-------- MATERIAL PROVIDED

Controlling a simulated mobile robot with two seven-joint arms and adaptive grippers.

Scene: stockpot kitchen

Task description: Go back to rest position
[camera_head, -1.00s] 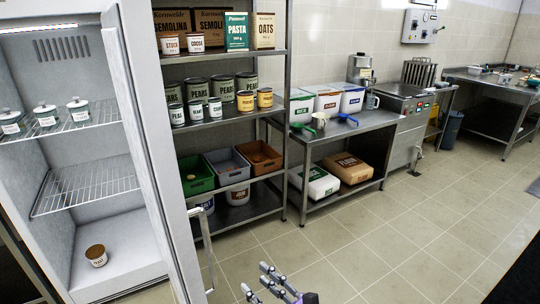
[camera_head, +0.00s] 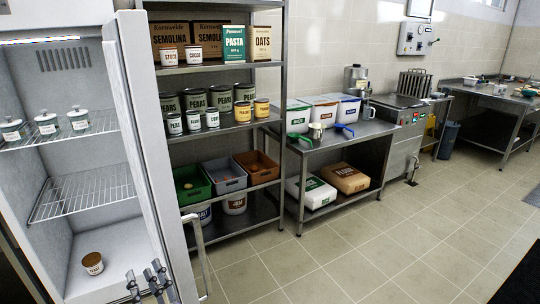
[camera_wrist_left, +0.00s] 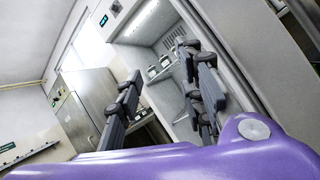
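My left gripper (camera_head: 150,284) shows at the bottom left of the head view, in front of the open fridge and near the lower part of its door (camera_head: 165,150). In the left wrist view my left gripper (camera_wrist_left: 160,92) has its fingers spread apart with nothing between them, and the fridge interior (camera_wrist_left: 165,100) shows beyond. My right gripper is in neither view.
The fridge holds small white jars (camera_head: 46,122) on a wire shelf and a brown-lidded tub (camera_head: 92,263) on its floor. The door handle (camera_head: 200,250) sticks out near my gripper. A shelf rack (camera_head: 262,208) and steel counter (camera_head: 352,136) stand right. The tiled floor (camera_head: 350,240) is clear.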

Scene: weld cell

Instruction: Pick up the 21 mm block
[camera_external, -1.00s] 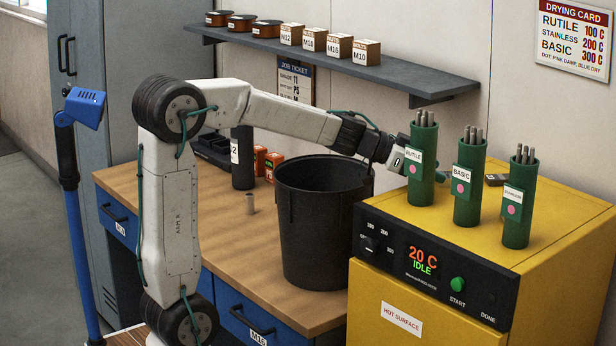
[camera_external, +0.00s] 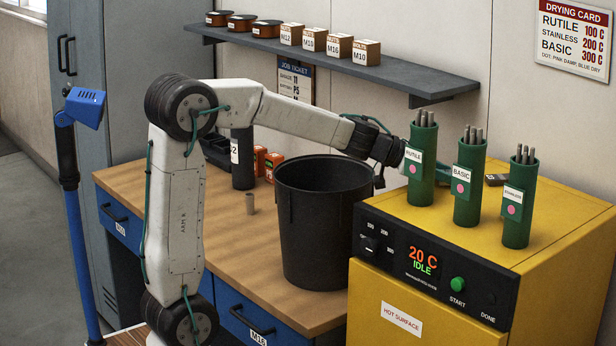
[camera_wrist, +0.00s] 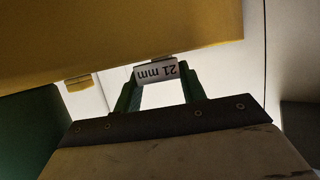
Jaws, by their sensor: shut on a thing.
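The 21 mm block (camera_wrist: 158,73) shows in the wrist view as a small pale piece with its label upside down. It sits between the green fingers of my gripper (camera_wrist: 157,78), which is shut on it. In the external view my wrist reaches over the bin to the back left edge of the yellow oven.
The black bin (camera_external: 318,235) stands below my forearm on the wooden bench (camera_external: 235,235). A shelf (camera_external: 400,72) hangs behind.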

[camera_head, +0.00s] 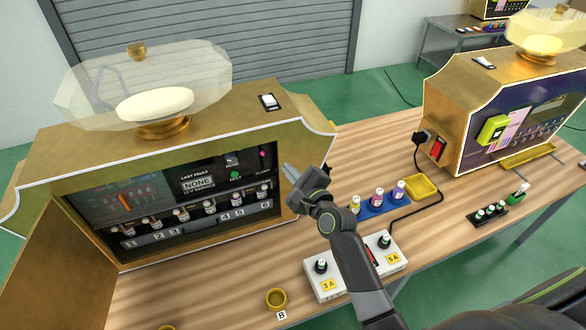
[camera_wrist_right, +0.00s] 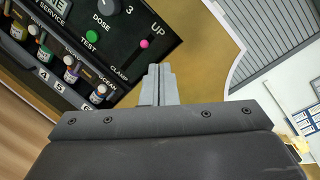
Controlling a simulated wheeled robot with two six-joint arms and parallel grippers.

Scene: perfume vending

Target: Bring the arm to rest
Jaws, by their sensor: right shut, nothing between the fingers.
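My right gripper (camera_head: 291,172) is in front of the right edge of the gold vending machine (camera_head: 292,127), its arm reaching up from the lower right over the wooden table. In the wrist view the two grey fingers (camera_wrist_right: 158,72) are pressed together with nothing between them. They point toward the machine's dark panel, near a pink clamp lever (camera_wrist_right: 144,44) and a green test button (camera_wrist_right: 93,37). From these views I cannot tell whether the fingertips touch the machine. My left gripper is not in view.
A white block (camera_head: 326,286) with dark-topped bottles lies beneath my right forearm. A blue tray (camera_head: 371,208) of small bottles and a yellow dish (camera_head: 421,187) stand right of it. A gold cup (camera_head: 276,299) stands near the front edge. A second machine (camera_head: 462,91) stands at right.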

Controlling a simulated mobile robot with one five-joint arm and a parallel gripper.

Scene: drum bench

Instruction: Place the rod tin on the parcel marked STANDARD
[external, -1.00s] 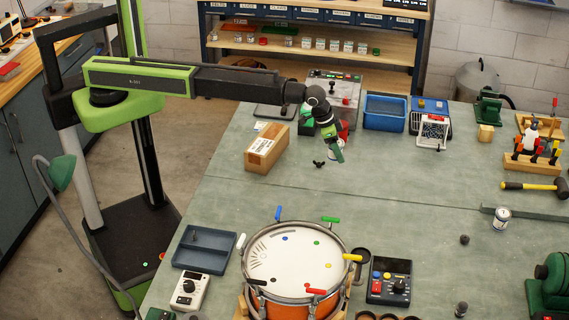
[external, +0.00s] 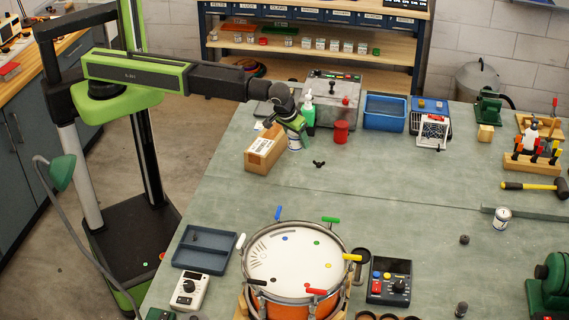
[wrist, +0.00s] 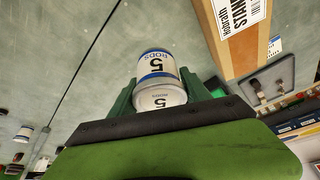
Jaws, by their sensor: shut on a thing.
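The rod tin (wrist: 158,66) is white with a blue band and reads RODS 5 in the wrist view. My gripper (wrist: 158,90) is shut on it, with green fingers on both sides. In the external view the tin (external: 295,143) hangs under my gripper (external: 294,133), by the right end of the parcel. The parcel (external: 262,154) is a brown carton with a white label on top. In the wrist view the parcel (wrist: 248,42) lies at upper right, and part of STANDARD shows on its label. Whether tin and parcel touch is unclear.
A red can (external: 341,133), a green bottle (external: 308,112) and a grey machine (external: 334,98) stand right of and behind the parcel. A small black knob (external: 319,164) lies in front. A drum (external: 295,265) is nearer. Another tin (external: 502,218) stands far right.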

----------------
-------- MATERIAL PROVIDED

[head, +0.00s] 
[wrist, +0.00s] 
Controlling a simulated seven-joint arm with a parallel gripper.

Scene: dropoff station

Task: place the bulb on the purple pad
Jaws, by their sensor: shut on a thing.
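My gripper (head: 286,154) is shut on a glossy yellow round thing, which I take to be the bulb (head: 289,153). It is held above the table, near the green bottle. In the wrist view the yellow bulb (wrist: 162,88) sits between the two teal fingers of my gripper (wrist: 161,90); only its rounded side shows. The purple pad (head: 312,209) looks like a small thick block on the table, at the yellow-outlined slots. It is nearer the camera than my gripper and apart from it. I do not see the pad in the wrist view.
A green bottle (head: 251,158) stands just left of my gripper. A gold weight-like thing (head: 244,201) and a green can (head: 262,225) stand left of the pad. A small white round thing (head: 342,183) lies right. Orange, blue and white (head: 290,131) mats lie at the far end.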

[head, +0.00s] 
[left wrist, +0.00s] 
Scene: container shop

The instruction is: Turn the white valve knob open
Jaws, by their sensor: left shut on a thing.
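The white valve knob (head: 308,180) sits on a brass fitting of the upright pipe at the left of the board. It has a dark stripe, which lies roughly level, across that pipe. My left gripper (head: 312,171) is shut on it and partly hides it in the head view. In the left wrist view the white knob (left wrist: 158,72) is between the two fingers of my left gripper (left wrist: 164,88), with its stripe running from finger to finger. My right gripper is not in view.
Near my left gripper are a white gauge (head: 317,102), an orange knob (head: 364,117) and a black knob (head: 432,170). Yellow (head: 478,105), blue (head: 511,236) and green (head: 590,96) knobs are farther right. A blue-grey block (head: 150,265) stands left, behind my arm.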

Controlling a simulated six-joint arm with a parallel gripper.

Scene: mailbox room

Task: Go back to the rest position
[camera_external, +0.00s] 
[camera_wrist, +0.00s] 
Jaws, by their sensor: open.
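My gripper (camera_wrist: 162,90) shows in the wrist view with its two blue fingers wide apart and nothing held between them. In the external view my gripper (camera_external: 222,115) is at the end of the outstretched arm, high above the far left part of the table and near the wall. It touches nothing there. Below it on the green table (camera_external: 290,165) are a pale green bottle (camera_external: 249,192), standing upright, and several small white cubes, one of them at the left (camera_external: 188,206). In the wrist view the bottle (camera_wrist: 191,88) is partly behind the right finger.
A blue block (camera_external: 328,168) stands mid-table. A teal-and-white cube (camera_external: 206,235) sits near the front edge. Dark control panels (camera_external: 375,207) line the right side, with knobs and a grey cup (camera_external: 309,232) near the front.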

----------------

Going through the entries above, tally each line that has the word "position". Answer with the number only.

» REPLY TO THE TASK
2